**Set task:**
Below are records that hold pictures; write out only the lines from their start through the line with "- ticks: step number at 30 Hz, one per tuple", exactly, and drop the pictures.
[Begin]
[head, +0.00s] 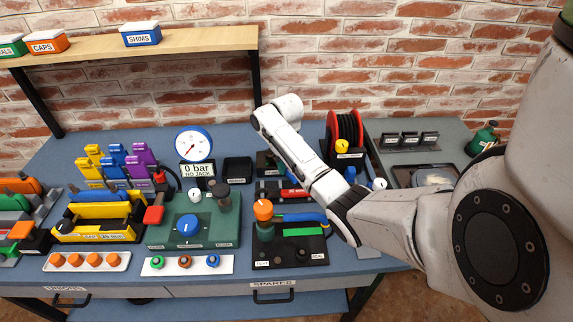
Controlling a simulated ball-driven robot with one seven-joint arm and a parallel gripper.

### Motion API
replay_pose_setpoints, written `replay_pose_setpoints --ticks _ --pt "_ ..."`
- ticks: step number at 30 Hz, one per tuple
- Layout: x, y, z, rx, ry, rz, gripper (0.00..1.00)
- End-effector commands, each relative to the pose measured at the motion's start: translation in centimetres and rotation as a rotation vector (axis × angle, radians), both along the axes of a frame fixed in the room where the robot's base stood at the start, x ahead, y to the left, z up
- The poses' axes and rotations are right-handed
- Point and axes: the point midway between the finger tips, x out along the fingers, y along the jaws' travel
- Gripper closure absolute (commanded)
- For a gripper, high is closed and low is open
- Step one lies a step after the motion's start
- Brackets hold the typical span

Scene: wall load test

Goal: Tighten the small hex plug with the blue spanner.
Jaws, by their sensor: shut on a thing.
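My arm comes in from the right and bends up across the middle of the bench. Its far white end (285,109) stands above the bench near the wall. My gripper's fingers do not show; the arm links hide that spot. A blue handle-like bar (303,217) lies on a black tray (290,256) in front of the arm, beside a green one; it may be the blue spanner, but I cannot tell. A second blue piece (350,175) shows just behind the arm. I cannot pick out the small hex plug.
A green panel with a blue knob (187,228), a pressure gauge (194,143) and a yellow block (97,218) fill the left. A red hose reel (346,131) stands behind the arm. A wooden shelf (190,40) overhangs the back left. Drawers line the front.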

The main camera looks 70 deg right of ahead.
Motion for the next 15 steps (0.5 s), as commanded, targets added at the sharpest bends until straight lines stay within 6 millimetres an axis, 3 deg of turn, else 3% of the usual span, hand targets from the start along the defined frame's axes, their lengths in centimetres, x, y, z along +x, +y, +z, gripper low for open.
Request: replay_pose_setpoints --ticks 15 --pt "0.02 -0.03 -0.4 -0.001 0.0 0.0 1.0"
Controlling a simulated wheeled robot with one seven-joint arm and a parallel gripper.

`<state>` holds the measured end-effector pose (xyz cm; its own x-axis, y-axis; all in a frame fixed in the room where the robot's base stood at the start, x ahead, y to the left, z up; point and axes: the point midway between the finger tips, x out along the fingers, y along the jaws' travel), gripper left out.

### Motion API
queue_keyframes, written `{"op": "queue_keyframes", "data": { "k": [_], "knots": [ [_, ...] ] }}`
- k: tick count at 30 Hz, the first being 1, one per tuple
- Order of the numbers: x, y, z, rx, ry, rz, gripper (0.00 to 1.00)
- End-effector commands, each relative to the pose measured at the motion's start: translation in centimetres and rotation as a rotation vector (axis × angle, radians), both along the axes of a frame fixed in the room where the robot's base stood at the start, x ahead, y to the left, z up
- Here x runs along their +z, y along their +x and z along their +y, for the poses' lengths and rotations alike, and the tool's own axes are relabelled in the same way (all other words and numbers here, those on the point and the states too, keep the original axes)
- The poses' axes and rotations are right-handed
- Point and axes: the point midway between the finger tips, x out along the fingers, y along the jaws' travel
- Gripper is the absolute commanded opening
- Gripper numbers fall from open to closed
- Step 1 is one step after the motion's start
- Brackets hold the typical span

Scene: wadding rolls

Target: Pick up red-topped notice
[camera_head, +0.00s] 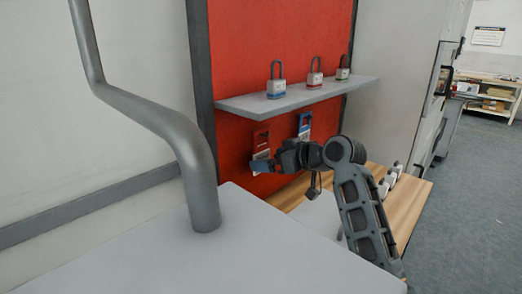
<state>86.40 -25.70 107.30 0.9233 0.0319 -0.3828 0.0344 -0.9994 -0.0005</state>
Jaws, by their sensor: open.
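The red-topped notice (261,138) hangs upright against the red board (270,45), below the shelf. Its lower part is partly hidden by my gripper. A similar blue-topped notice (304,124) hangs to its right. My gripper (262,164) is open, at the end of my arm reaching in from the lower right. Its fingertips are at the lower end of the red-topped notice. I cannot tell whether they touch it or whether part of it lies between them.
A grey shelf (240,103) above the notices carries padlocks with blue (276,88), red (315,77) and green (343,71) marks. A wooden surface (405,205) below holds several small white items. Open grey floor (470,220) lies at the right.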

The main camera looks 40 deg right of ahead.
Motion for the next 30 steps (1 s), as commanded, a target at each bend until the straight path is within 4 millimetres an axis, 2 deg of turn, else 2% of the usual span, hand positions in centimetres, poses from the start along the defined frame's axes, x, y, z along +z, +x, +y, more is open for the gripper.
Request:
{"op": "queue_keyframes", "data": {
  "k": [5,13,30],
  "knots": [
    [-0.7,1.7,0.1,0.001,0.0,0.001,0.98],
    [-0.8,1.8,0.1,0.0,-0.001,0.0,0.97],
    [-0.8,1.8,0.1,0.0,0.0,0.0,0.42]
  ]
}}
[End]
**The completed task:**
[head, +0.00s] 
Controlling a simulated ball-driven robot with one seven-joint arm and a parallel gripper.

### Motion API
replay_pose_setpoints, written `replay_pose_setpoints --ticks _ --pt "_ ..."`
- ticks: step number at 30 Hz, one per tuple

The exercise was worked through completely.